1853 was the year when it all began. A young officer in the British Colonial Army, Sir Francis Younghusband, was reportedly the first man to make plans to ascend the highest mountain on earth, Mount Everest. His travails in the subcontinent, especially in India, Nepal, and Tibet, had given him good knowledge of the region. He had traveled widely through the three countries and, having done some study of the mountain from all sides, he believed that Everest could be climbed. His enthusiasm led him to form an Everest committee in London whose members consisted of individuals from the renowned Alpine Club and the Royal Geographic Society. However, his repeated efforts to gain permission to organize an expedition to ascend Everest met with little success. The British bureaucracy of the time was just too difficult an obstacle to surmount, especially since the government had little interest in something as ‘frivolous’ as climbing mountains.
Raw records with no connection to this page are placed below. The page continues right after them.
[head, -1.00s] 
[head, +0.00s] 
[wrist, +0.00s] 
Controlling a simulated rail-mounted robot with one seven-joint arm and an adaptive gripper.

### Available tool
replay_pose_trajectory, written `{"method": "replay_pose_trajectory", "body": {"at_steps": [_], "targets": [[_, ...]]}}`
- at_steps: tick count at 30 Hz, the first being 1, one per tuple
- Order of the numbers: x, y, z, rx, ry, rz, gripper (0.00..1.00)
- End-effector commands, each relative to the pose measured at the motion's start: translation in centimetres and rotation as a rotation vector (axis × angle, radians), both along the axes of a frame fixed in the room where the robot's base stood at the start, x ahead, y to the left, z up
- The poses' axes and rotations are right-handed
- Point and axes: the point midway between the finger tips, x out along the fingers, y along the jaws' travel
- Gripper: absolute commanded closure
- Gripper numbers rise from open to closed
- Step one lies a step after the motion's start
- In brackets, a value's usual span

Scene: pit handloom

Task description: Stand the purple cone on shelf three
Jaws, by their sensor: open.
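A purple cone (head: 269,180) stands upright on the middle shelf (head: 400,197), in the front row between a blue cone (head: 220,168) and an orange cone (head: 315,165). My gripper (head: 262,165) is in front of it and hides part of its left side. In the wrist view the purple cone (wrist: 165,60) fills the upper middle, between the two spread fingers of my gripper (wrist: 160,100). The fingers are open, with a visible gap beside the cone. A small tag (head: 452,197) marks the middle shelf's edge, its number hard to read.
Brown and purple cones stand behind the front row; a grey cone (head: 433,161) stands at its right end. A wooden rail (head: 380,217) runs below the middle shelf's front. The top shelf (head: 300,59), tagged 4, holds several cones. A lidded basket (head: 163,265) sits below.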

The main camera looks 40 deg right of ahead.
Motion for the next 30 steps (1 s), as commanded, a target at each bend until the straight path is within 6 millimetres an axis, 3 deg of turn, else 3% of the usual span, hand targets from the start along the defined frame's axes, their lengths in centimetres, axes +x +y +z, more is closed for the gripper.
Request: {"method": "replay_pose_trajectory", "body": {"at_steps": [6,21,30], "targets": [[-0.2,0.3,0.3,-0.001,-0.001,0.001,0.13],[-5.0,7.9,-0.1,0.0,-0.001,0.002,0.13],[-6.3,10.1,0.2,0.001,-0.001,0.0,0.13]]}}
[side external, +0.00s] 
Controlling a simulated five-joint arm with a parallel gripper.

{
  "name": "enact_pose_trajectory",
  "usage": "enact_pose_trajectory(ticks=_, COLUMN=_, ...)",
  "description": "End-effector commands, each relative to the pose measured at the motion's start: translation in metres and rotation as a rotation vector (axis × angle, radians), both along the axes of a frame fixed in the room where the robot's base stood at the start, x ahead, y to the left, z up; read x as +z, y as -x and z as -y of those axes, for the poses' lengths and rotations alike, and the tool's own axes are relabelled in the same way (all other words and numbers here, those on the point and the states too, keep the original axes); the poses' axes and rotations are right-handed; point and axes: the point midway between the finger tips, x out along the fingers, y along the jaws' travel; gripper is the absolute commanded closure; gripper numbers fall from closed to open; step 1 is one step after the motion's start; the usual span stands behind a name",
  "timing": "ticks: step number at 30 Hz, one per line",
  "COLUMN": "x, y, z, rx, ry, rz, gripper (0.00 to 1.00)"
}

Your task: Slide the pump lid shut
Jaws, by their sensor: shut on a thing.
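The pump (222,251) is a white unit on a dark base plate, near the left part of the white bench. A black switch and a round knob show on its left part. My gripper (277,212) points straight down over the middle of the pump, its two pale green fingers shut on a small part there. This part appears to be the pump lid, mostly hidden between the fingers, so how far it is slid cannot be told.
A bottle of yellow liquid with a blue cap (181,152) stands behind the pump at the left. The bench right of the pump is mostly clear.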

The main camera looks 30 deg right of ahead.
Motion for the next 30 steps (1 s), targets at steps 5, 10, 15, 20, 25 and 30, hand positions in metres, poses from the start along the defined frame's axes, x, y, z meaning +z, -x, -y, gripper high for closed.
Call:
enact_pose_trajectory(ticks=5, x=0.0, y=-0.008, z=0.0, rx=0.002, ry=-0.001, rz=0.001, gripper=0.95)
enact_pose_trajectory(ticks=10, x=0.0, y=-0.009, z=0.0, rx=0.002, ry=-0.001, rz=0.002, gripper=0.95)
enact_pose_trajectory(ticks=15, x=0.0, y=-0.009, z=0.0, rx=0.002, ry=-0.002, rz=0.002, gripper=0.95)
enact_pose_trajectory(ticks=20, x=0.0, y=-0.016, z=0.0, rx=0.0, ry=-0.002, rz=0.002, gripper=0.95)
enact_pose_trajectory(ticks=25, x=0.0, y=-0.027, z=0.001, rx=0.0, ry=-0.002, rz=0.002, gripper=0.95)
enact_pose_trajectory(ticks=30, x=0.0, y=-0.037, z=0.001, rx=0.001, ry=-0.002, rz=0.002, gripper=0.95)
The early 1900s saw a flurry of exploration activities, with an American, Robert Peary, claiming to have reached the North Pole in 1908, followed a year later by yet another American, Thomas Cook. The British, a mighty race at the time, decided then to be the first to reach the South Pole. However, here too, their search for supremacy was thwarted in 1911 when the Norwegian, Roald Amundsen, beat his British rival, Robert Scott, to the post by a good one month’s margin. Now something really big needed to be accomplished to restore the pride of the mighty British Empire. Thus, conquering the highest mountain on earth became a fixation, and Mount Everest “The Third Pole”, for the British.
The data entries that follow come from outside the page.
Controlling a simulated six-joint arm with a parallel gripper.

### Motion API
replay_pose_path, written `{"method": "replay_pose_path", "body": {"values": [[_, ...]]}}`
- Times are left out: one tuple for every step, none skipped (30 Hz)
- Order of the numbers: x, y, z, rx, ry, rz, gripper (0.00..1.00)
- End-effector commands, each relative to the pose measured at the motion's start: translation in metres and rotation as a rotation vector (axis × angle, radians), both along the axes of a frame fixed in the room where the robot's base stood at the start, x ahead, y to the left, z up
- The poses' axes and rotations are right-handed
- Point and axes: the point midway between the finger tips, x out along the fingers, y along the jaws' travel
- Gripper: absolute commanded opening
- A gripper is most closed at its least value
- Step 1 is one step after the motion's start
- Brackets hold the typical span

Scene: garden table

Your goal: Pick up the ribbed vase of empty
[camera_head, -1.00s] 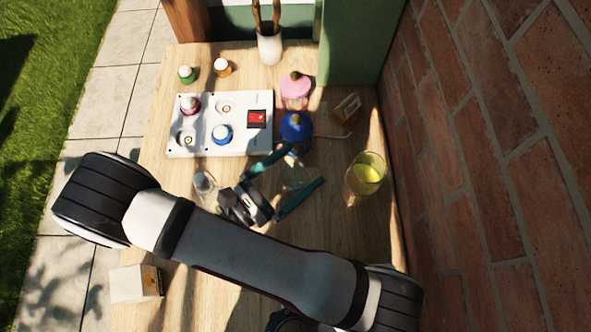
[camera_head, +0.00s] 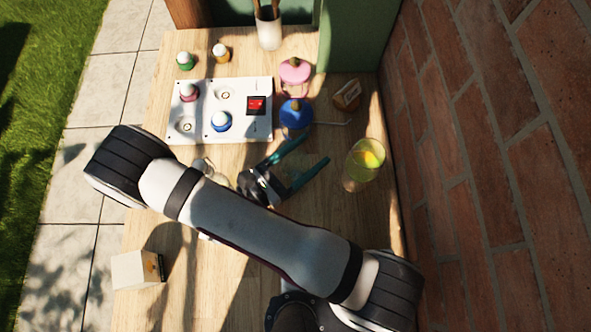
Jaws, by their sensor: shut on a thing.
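My gripper (camera_head: 316,149) has two teal fingers, spread apart on either side of a faint clear glass vessel (camera_head: 297,180), and is shut on it. The vessel appears to be the ribbed vase; its ribs and base are hard to make out, and nothing shows inside it. I cannot tell whether it is clear of the table. The fingertips point up and to the right, below the blue round flask (camera_head: 296,113).
A glass of yellow liquid (camera_head: 363,165) stands close right of the gripper. A white panel (camera_head: 240,130) with small bottles lies up left. Another clear glass item (camera_head: 203,167) is partly behind my arm. A pink flask (camera_head: 295,71), small box (camera_head: 138,270) and brick wall (camera_head: 490,170) surround.

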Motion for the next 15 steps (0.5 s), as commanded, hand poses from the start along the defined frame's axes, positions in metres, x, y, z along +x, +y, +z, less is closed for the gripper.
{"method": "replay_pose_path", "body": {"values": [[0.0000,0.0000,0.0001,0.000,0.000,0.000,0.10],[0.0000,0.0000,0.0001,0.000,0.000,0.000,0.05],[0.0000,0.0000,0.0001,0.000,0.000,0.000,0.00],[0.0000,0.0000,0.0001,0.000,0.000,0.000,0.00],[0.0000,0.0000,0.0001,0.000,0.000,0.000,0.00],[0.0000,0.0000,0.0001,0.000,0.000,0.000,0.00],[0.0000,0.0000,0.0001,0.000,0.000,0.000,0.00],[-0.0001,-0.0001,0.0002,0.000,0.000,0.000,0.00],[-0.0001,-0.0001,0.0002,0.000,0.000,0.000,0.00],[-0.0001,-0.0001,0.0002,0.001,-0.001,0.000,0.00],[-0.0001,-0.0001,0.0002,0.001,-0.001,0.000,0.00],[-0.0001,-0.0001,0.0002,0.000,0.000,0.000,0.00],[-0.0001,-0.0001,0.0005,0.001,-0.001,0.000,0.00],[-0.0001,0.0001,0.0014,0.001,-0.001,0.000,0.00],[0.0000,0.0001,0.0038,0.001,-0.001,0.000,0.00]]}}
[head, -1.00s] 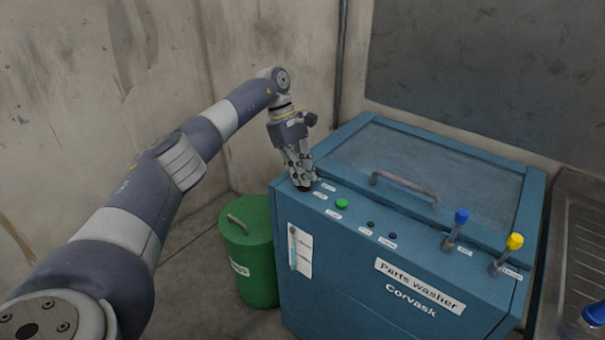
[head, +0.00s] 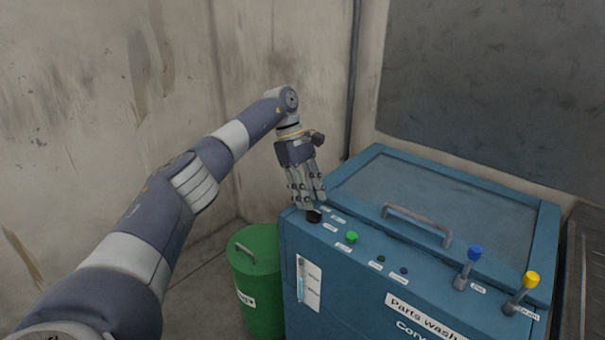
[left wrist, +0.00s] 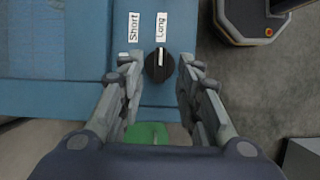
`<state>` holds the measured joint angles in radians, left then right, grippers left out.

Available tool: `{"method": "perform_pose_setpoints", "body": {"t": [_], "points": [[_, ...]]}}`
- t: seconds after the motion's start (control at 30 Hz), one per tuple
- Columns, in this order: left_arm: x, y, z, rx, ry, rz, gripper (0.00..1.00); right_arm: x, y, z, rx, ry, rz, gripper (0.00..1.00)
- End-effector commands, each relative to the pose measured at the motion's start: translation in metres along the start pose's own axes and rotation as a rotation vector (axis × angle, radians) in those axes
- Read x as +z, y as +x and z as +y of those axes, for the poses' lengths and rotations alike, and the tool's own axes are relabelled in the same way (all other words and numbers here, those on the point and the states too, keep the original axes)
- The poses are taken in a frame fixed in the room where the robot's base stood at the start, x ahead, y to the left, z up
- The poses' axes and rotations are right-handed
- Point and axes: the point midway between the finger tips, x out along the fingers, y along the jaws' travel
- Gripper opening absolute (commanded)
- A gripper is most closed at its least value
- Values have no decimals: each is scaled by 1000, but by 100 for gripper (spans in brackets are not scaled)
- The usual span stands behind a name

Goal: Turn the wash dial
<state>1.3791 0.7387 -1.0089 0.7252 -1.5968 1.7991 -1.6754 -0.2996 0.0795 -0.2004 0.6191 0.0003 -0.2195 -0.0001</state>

And so it came about that, in 1914, Younghusband was finally given permission to organize an Everest expedition. As fate would have it, World War I broke out just then and all plans had to be shelved for the time being. Finally, in 1921, an expedition was sent, not to ascend Everest, but rather, to find the most suitable route for climbing the peak. The team, under Charles Kenneth Howard-Bury, consisted of two scientists, one physician, and six climbers, including George Leigh Mallory, who would later become a legend. The expedition set out for Everest in May, with Darjeeling as the starting point. During the journey, the physician, Dr. George Kellas, had a fatal heart failure, and became the first person to have died on an Everest expedition. The rest of the team carried on. Its climbers managed to climb up to 7,060 m, from where, having had a good view of the North Ridge, they concluded that they had found a good route to the summit.
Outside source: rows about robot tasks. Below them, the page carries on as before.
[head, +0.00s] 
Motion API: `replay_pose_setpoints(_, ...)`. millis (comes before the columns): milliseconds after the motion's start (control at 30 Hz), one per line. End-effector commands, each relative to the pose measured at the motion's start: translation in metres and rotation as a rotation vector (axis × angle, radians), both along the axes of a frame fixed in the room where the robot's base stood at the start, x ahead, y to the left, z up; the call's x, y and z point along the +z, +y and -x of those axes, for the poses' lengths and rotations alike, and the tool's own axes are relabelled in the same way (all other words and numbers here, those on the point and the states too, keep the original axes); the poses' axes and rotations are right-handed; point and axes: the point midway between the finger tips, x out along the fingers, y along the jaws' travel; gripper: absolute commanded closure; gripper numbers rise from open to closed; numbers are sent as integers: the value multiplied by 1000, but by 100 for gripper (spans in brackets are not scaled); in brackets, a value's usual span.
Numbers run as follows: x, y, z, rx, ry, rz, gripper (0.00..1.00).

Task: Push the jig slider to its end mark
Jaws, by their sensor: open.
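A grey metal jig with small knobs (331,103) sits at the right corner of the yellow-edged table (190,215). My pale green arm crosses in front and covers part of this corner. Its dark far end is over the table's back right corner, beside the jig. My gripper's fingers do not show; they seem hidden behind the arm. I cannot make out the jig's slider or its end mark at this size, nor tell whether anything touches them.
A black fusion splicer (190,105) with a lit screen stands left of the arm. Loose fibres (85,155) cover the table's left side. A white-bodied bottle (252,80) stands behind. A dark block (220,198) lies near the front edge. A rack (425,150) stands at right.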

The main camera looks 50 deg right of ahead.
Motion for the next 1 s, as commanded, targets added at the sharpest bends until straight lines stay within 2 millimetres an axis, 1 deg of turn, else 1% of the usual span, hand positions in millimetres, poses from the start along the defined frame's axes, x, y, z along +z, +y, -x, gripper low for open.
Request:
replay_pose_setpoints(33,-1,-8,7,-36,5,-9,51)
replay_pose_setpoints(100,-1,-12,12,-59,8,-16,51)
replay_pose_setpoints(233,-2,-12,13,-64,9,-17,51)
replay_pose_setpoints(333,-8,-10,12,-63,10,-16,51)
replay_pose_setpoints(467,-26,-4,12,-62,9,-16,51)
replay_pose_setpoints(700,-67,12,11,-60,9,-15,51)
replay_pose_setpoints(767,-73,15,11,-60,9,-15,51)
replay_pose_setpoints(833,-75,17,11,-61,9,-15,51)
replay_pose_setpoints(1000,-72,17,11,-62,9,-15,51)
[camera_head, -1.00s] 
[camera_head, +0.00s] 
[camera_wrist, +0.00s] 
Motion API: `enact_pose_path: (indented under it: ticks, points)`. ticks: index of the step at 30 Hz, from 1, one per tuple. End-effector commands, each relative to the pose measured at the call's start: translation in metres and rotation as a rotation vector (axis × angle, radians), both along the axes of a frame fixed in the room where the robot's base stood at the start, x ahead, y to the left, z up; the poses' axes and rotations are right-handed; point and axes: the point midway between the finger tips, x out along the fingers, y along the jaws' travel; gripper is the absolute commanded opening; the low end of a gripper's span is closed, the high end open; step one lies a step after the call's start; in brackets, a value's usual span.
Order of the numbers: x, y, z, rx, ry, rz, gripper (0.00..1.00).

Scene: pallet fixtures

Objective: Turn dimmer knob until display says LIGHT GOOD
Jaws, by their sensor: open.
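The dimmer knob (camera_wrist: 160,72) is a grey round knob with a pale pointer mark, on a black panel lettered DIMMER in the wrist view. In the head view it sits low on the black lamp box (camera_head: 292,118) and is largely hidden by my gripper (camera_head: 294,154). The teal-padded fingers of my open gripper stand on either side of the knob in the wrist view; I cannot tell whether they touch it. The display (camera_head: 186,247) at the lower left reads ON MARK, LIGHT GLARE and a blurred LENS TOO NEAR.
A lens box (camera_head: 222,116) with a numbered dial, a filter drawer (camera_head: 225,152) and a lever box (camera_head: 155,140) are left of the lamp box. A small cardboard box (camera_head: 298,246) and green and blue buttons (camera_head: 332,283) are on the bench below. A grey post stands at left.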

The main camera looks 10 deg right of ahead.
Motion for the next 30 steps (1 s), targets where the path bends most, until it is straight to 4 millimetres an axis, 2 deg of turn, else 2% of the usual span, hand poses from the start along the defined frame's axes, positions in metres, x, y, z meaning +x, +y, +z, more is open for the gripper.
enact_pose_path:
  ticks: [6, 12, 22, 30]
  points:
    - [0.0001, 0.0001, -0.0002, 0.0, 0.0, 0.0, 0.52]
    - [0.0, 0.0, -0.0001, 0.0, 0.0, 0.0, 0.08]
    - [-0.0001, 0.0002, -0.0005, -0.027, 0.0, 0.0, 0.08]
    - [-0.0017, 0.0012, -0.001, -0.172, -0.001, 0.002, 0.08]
The next year, in 1922, a second expedition consisting of two members of the 1921 team, Mallory and Henry Morshead, and 11 others, including some very experienced climbers, took off from England with the singular objective of summiting Everest. The expedition’s attempts at reaching the peak were dramatic, to say the least. First, Mallory, Edward Norton, and Howard Somervell managed to reach 8,145 meters. However, the combination of strong winds and freezing cold was overwhelming, and so they descended the mountain. Some days later, their compatriots George Finch and George Bruce made the attempt. They could not summit the peak, but they did set a new record by being the first to reach 8,325 meters. Finally, on June 3, Mallory, Finch, and Bruce, along with 14 hardy Sherpas, began another attempt to reach the top. On the way, near the halfway point, they were met by an avalanche that took the lives of seven of the Sherpas. Expectedly, the expedition was abandoned.
Back in England, a third expedition was planned for 1924. Mallory was of course chosen to be a part of the team. This time too, the weather was not fortuitous, with strong winds and heavy snowfall that continued for a whole month. The team’s members made several failed attempts at summiting the peak. However, Edward Norton set yet another record by climbing up to 8,540 meters, just 300 m short of the summit, so tantalizingly close. The third attempt involved George Mallory and Andrew Irvine. Starting off from the North Col on June 6 with eight Sherpas, they spent one night at Camp 5 at 7,600 meters. On June 8, they set off on their final bid to conquer the highest mountain on earth.
They reached about 8,500 m, that much can be ascertained by the fact that another team member, Noel Odell, had climbed up to the highest camp, and that is from where he saw Mallory and Irvine at that height. That, in fact, was the last he saw of the climbers, because soon after, clouds blocked his view. When the view cleared again, Mallory and Irvine had disappeared from sight, never to be seen again. What happened to them, how high they climbed, whether they reached the summit or not, it all remains a mystery till this day. Seventy-five years later, in 1999, Mallory’s body was found halfway up the North face, lying on a rock ledge. However, the eternal question that echoes through the lore of Everest still remains unanswered: “Did Mallory succeed in summiting Everest? Was he the first man to do so?”